The Deborah Rogers Foundation Writers Award

£10,000 will be presented to a first-time writer whose submission demonstrates outstanding literary talent and who needs financial support to complete their work:

  • Submissions should take the form of 20-30,000 words of a work in progress, fiction or non-fiction, which is not under option or contract.
  • Applicants may not be under contract to any publisher for any work or title.
  • Applications are only open to writers who have not previously published a full-length book of their own prose writing (including self-published or published on-line) excluding a collection of their own poetry. They may have published short prose writing within a magazine/anthology.
  • Entrants must write in the English language and reside within the British Commonwealth and Eire.
  • Submissions should be accompanied with a brief synopsis and biographical note.
  • Applicants who submitted work for a previous Writers Award may re-apply but the work submitted must be new.

 

The next Deborah Rogers Foundation Writers Award will be made in 2020.
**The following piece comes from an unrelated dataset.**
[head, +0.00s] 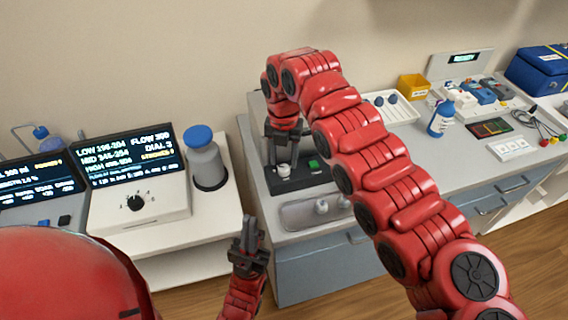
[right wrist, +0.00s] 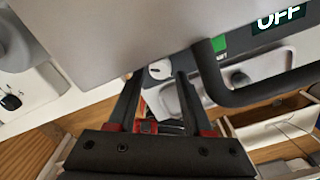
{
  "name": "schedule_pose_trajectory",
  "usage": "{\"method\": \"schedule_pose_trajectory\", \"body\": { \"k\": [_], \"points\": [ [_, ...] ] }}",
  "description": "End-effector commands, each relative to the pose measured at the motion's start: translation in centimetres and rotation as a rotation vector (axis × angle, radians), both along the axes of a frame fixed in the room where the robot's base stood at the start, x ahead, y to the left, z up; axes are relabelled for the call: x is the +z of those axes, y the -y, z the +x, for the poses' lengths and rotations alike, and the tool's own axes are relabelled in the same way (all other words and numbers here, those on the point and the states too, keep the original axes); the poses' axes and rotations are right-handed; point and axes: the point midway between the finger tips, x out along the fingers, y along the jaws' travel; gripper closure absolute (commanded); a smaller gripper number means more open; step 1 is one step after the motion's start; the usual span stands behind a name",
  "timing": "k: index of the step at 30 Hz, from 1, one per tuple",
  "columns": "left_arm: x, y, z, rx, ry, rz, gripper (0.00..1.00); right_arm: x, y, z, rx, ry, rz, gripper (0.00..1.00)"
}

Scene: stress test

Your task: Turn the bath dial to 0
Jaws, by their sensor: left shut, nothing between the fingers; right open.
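A black dial (head: 135,203) sits on the sloped front of a white unit whose screen reads "DIAL 3". A white round knob (head: 283,170) stands on a dark base on the grey bench, with a green square beside it. I cannot tell for certain which is the bath dial. My right gripper (head: 282,150) is open, pointing down just above the white knob. In the right wrist view the white knob (right wrist: 160,69) shows between its fingers, partly covered by a grey housing; contact cannot be judged. My left gripper (head: 249,232) is shut and empty, in front of the benches.
A grey bottle with a blue cap (head: 205,155) stands right of the white unit. A metal tray (head: 310,213) lies in front of the dark base. A black curved handle (right wrist: 222,80) and an "OFF" display (right wrist: 281,17) are near my right fingers.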

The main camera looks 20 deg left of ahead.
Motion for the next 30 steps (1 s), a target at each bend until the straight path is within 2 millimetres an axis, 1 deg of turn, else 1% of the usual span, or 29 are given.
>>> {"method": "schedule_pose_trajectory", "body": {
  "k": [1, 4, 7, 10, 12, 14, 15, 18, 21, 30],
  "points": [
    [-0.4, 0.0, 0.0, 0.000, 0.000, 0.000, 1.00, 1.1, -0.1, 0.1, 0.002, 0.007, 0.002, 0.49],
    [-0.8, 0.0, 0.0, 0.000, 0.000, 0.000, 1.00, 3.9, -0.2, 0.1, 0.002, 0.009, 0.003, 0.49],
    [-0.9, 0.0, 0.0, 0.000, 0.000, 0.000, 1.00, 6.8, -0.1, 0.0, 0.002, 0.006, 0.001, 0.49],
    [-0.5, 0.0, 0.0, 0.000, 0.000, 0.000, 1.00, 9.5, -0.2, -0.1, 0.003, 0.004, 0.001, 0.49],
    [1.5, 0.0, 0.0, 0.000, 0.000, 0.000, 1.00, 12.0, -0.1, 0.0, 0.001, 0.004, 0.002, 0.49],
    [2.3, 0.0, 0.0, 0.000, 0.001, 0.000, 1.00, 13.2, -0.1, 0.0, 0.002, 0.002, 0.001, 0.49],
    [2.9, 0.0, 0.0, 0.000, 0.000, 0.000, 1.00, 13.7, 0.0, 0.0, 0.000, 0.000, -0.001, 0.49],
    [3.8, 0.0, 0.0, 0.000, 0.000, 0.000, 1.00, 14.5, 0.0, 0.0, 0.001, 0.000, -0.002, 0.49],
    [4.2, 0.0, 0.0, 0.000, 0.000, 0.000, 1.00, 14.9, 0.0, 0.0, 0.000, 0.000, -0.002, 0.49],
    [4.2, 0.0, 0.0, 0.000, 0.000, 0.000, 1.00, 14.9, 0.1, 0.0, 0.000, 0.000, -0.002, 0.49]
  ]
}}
The 2016 Deborah Rogers Foundation Writers Award

Sharlene Teo was announced as the winner of the inaugural 2016 Deborah Rogers Writers Award in May 2016 for Ponti, a novel-in-progress. Since winning the award, Ponti has been sold to publishers around the world and was published by Picador UK in May 2018 and will be published by Simon & Schuster Inc. in the US in September 2018.

The two runners-up were:  

Imogen Hermes Gowar with her historical novel The Mermaid and Mrs Hancock which was sold to Harvill Secker and published in February 2018.
Guy Stagg for his part travel, part memoir, The Crossway.  This was later sold to Picador UK and was published in May 2018.